Source: adapted from Markusen, A. (1996) “Sticky Places in Slippery Space: A Typology of Industrial Districts”, Economic Geography, Vol. 72, No. 3, pp. 293-313.
The above figure portrays three types of manufacturing clusters (or districts):
- Marshallian industrial cluster. Based on the initial work of the economist Marshall in the 1910s, who tried to articulate the reasons why industrial firms are usually found in districts, localities, or clusters. Given enough time, an area will develop a series of manufacturing skills, expand its assets of specialized machinery and experience the setting of leading firms. This cluster is characterized by a division of labor between small firms both engaged in competitive and complementary activities and an advanced specialization. It reflects a flexible regional specialization where networking is an important component of industrial dynamics. The distribution system is commonly serviced by small-batch flows between numerous suppliers and customers. This propensity to cluster characterized proto forms of industrialization such as specialized towns during the Middle Ages (e.g. glass making, silk weaving) and also took place during the industrial revolution (e.g. cotton) and was often represented by guilds and trade associations. More recently, specialized manufacturing clusters have emerged around this principle as well, such as clusters focusing on apparel, shoemaking, and toys in several Chinese cities, which are servicing global supply chains.

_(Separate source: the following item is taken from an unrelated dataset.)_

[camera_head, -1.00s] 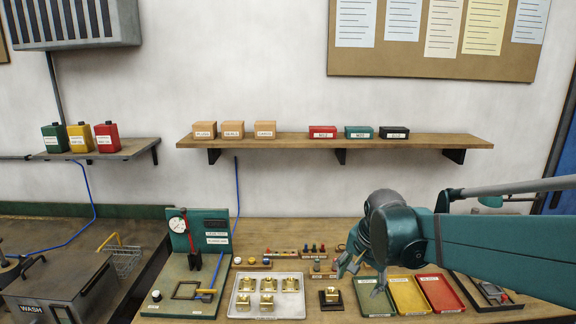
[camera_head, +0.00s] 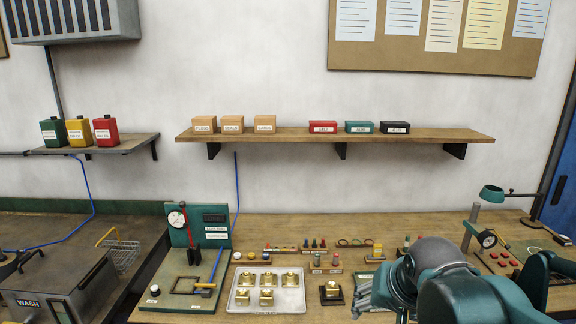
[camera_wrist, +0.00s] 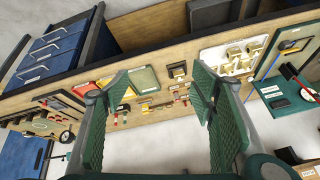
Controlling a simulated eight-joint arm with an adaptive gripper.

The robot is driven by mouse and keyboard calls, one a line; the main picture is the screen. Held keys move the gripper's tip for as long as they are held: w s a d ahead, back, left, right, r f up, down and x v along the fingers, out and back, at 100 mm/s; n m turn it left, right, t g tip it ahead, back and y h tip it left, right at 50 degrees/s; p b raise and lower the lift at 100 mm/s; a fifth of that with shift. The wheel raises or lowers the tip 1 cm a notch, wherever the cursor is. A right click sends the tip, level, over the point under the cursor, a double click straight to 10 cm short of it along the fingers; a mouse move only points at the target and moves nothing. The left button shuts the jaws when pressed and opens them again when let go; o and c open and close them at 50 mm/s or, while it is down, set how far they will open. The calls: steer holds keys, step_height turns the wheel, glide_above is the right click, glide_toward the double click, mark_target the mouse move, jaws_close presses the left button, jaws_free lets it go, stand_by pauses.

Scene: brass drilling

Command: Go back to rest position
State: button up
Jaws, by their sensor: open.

- Hub-and-spoke cluster. A situation in which an industrial sector has suppliers clustering around one or several core firms. The hub-and-spoke district is distinct from a Marshallian district, as its dynamics are a function of a dominant firm rather than networking among smaller firms. This can only emerge when economies of scale allow for the setting up of a leading firm manufacturing larges quantities of a product (and related products) for a significant consumer market related to exports. The development of assembly-line techniques at the onset of the 20th century allowed the formation of hub-and-spoke clusters around the steelmaking, petrochemical, and vehicle manufacturing sectors. The fate of the cluster is often linked with the fate of the core firm. The firm Boeing and the region of Seattle are a common examples of a hub-and-spoke district. The distribution system is bound to the requirement of the large firm, which is large enough to have its own transport operations. Economic development theories, such as growth poles, rely on the type of cluster as a rationale to explain the economic multiplier that large firms can have on regional economies. The core matter is the setting of a main firm in a competitive sector subject to growth and the expectation that a cluster of related firms will eventually emerge.
- Satellite platform cluster. A set of unconnected branch plants or distribution centers embedded in external organization links, each part of its own globally-oriented supply chain. A satellite platform cluster often corresponds to a location of high accessibility around which branch plants have clustered, such as a transport terminal (ports, airports, intermodal terminals). These are the characteristics of many logistics zones built around the principle of co-location and localization economies. Since plants are part of separate supply chains, there are limited intra-cluster links outside service activities. On occasion, a border can be the reason for clustering, mainly for cost differences such as labor and land. For instance, the Maquiladoras along the US/Mexico border are manufacturing and distribution clusters granting access to the large American consumption market.